● WORK INSTRUCTIONS: Copy out the complete listing, word for word.

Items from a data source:
---------------
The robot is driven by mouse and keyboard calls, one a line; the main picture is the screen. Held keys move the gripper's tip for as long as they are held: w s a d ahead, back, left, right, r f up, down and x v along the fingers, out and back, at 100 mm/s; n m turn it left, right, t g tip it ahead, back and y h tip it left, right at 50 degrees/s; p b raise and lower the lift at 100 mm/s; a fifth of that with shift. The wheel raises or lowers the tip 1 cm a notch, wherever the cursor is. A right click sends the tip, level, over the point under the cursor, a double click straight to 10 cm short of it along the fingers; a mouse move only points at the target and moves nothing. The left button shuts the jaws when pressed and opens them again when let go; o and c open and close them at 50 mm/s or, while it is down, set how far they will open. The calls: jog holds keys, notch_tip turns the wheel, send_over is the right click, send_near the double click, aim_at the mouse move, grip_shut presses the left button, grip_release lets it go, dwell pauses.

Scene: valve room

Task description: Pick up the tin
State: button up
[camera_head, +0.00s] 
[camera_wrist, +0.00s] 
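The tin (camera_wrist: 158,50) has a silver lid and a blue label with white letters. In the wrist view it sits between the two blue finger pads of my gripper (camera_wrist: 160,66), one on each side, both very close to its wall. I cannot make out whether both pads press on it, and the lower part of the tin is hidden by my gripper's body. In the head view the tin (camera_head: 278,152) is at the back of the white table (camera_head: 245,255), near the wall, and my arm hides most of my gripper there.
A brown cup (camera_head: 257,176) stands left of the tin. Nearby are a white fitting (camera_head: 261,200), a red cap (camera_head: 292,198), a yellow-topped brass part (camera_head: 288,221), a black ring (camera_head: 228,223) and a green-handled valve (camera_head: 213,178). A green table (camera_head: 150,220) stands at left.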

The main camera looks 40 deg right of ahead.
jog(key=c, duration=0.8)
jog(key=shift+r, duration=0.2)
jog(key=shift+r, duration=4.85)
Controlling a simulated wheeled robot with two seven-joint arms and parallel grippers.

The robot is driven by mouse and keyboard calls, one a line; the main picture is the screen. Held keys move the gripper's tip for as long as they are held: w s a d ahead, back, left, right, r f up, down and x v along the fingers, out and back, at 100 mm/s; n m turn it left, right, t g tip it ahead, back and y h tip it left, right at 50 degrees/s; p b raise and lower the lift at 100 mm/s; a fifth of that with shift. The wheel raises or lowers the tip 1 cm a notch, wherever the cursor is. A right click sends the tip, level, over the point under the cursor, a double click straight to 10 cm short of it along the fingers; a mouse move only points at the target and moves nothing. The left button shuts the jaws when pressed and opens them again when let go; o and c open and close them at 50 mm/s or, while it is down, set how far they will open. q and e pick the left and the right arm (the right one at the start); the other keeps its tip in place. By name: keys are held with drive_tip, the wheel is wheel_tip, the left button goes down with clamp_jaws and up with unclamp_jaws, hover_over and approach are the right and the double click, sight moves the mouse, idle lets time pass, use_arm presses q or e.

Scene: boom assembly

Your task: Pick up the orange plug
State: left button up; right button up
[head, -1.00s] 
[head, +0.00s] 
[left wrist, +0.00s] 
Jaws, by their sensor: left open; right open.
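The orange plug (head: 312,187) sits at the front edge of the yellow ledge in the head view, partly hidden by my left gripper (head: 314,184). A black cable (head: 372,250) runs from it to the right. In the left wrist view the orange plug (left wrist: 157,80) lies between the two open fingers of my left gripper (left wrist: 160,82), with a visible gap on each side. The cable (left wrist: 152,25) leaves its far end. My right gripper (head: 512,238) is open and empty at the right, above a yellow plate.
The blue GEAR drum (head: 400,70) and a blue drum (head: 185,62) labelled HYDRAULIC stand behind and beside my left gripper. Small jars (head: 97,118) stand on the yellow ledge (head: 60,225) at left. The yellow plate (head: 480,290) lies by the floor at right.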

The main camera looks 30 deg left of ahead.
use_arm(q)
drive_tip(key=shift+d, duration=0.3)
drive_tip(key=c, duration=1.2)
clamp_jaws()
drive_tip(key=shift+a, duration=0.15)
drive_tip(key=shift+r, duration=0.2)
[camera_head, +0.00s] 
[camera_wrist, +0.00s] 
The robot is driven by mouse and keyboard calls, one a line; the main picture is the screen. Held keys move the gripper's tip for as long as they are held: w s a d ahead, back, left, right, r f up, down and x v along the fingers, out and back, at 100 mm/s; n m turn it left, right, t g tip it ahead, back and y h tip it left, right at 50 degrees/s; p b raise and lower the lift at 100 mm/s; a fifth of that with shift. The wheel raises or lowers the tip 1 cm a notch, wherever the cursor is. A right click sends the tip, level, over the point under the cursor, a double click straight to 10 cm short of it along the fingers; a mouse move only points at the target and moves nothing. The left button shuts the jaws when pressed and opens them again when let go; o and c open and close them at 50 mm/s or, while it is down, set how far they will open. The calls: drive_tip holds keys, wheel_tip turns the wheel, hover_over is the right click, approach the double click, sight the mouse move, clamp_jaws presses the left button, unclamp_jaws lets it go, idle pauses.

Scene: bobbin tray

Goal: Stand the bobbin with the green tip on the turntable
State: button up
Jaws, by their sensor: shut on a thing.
---------------
● WRITTEN SOLUTION:
The robot is driven by mouse and keyboard calls, one a line; the main picture is the screen. Held keys move the gripper's tip for as long as they are held: w s a d ahead, back, left, right, r f up, down and x v along the fingers, out and back, at 100 mm/s; n m turn it left, right, t g tip it ahead, back and y h tip it left, right at 50 degrees/s; p b raise and lower the lift at 100 mm/s; a fifth of that with shift. The wheel raises or lowers the tip 1 cm a notch, wherever the cursor is. A right click sends the tip, level, over the point under the cursor, a double click straight to 10 cm short of it along the fingers; a mouse move only points at the target and moves nothing. The left button shuts the jaws when pressed and opens them again when let go; o and c open and close them at 50 mm/s or, while it is down, set how far they will open. The calls: jog holds keys, notch_tip turns the wheel, send_over is the right click, send_near the double click, aim_at the mouse move, grip_shut presses the left button, grip_release lets it go, dwell pauses.

Scene: valve room

Task description: Pick up the tin
State: button up
[camera_head, +0.00s] 
[camera_wrist, +0.00s] 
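The tin (camera_wrist: 158,50) has a silver lid and a blue label with white letters. In the wrist view it sits between the two blue finger pads of my gripper (camera_wrist: 160,66), one on each side, both very close to its wall. I cannot make out whether both pads press on it, and the lower part of the tin is hidden by my gripper's body. In the head view the tin (camera_head: 278,152) is at the back of the white table (camera_head: 245,255), near the wall, and my arm hides most of my gripper there.
A brown cup (camera_head: 257,176) stands left of the tin. Nearby are a white fitting (camera_head: 261,200), a red cap (camera_head: 292,198), a yellow-topped brass part (camera_head: 288,221), a black ring (camera_head: 228,223) and a green-handled valve (camera_head: 213,178). A green table (camera_head: 150,220) stands at left.

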The main camera looks 40 deg right of ahead.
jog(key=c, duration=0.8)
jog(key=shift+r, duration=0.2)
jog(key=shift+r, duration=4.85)
Controlling a simulated wheeled robot with two seven-joint arms and parallel grippers.

The robot is driven by mouse and keyboard calls, one a line; the main picture is the screen. Held keys move the gripper's tip for as long as they are held: w s a d ahead, back, left, right, r f up, down and x v along the fingers, out and back, at 100 mm/s; n m turn it left, right, t g tip it ahead, back and y h tip it left, right at 50 degrees/s; p b raise and lower the lift at 100 mm/s; a fifth of that with shift. The wheel raises or lowers the tip 1 cm a notch, wherever the cursor is. A right click sends the tip, level, over the point under the cursor, a double click straight to 10 cm short of it along the fingers; a mouse move only points at the target and moves nothing. The left button shuts the jaws when pressed and opens them again when let go; o and c open and close them at 50 mm/s or, while it is down, set how far they will open. q and e pick the left and the right arm (the right one at the start); the other keeps its tip in place. By name: keys are held with drive_tip, the wheel is wheel_tip, the left button goes down with clamp_jaws and up with unclamp_jaws, hover_over and approach are the right and the double click, sight moves the mouse, idle lets time pass, use_arm presses q or e.

Scene: boom assembly

Your task: Pick up the orange plug
State: left button up; right button up
[head, -1.00s] 
[head, +0.00s] 
[left wrist, +0.00s] 
Jaws, by their sensor: left open; right open.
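The orange plug (head: 312,187) sits at the front edge of the yellow ledge in the head view, partly hidden by my left gripper (head: 314,184). A black cable (head: 372,250) runs from it to the right. In the left wrist view the orange plug (left wrist: 157,80) lies between the two open fingers of my left gripper (left wrist: 160,82), with a visible gap on each side. The cable (left wrist: 152,25) leaves its far end. My right gripper (head: 512,238) is open and empty at the right, above a yellow plate.
The blue GEAR drum (head: 400,70) and a blue drum (head: 185,62) labelled HYDRAULIC stand behind and beside my left gripper. Small jars (head: 97,118) stand on the yellow ledge (head: 60,225) at left. The yellow plate (head: 480,290) lies by the floor at right.

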The main camera looks 30 deg left of ahead.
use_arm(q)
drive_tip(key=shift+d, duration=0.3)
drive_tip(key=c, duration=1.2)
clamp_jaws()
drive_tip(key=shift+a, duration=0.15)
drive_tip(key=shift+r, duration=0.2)
[camera_head, +0.00s] 
[camera_wrist, +0.00s] 
The robot is driven by mouse and keyboard calls, one a line; the main picture is the screen. Held keys move the gripper's tip for as long as they are held: w s a d ahead, back, left, right, r f up, down and x v along the fingers, out and back, at 100 mm/s; n m turn it left, right, t g tip it ahead, back and y h tip it left, right at 50 degrees/s; p b raise and lower the lift at 100 mm/s; a fifth of that with shift. The wheel raises or lowers the tip 1 cm a notch, wherever the cursor is. A right click sends the tip, level, over the point under the cursor, a double click straight to 10 cm short of it along the fingers; a mouse move only points at the target and moves nothing. The left button shuts the jaws when pressed and opens them again when let go; o and c open and close them at 50 mm/s or, while it is down, set how far they will open. The calls: drive_tip holds keys, wheel_tip turns the wheel, hover_over is the right click, approach the double click, sight the mouse move, clamp_jaws presses the left button, unclamp_jaws lets it go, idle pauses.

Scene: bobbin tray

Goal: Stand the bobbin with the green tip on the turntable
State: button up
Jaws, by their sensor: shut on a thing.

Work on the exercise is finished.